A statistical technique that can be applied to data that exhibit natural groupings
Could you give some examples of some measures of similarity
Correlation coefficient, Distance measure, association coefficients
What is one way of measuring distance?
Euclidean distance. Square difference between two variables
What are the basic steps involved in cluster analysis?
- Formulate the problem, select the variable you want to use as basis
- Compute the distance between customers
- apply the clustering procedure to distance measure
- Decide on the number of clusters
- Map and interpret clusters-draw conclusion-
What is K-means clustering?
It is a popular algorithm used for clustering as it is simple and speedy. The user must specify the number of clusters required before starting the algorithm
Can you go through the steps of the k-means clustering
1.Choose the number of clusters k
2.Generate k random points as cluster centroids
3.Assign each point to the nearest cluster centroid
4.Recompute the new cluster centroid (average of all the points in a cluster)
5.Repeat the two previous steps until some convergence criterion is met. Usually the convergence criterion is that the assignment of customers to clusters has not changed over multiple iterations
What is the main issue with K-mean clustering?
It does not provide an estimate of number of clusters to use
What is the elbow criterion?
It is a way of determining number of clusters to use.
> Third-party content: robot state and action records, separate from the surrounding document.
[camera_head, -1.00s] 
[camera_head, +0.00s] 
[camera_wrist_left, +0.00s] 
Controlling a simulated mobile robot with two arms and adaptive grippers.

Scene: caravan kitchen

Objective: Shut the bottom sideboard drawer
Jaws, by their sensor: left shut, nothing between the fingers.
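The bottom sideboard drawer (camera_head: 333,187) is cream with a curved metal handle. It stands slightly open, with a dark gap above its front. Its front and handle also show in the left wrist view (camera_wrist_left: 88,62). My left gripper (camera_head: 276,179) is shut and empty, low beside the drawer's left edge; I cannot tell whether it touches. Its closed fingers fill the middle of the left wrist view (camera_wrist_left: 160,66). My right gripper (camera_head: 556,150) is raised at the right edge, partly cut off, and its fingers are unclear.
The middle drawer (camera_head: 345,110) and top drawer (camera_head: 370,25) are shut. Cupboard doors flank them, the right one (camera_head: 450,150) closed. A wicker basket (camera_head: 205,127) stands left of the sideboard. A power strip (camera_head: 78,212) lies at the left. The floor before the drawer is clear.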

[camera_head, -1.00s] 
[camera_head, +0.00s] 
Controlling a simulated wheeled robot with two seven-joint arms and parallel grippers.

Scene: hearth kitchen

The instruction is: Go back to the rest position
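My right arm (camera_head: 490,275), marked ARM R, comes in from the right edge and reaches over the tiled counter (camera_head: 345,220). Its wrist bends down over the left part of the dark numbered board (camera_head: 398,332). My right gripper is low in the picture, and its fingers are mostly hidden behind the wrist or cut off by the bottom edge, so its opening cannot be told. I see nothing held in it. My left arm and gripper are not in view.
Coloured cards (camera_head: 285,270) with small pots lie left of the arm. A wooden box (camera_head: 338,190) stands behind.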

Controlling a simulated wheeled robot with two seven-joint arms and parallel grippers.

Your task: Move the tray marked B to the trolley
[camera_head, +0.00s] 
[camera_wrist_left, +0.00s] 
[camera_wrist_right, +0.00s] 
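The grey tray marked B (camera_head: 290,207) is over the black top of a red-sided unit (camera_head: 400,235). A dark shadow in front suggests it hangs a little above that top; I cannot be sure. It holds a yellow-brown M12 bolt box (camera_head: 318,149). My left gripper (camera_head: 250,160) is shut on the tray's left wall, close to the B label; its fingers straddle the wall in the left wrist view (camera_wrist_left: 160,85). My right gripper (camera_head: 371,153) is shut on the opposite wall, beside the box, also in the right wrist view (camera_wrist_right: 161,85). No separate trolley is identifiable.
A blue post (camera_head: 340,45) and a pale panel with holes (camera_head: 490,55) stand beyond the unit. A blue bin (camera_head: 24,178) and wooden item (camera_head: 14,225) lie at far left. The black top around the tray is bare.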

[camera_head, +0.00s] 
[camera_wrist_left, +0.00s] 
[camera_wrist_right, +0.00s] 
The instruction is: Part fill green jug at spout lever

It states that you should choose a number of clusters so that adding another cluster does not add sufficient information
What are the criteria frequently used to evaluate the effectiveness of the segmentation scheme?
Identifiability- extent to managers can recognize segments in the marketplace
Sustainability – satisfied is segments represent a large enough portion of the market to ensure profitable customization of the marketing program
Accessibility- extent to which managers can reach the identified segments through marketing campaigns
Actionability- needs of target segment are consistent with the goals and core competencies of the firm
What is it called when you describe the clusters?
Profiling
How would you categorize cluster analysis under source, methodology and objective?
Source: primary
Methodology: quantitative
Objectives: descriptive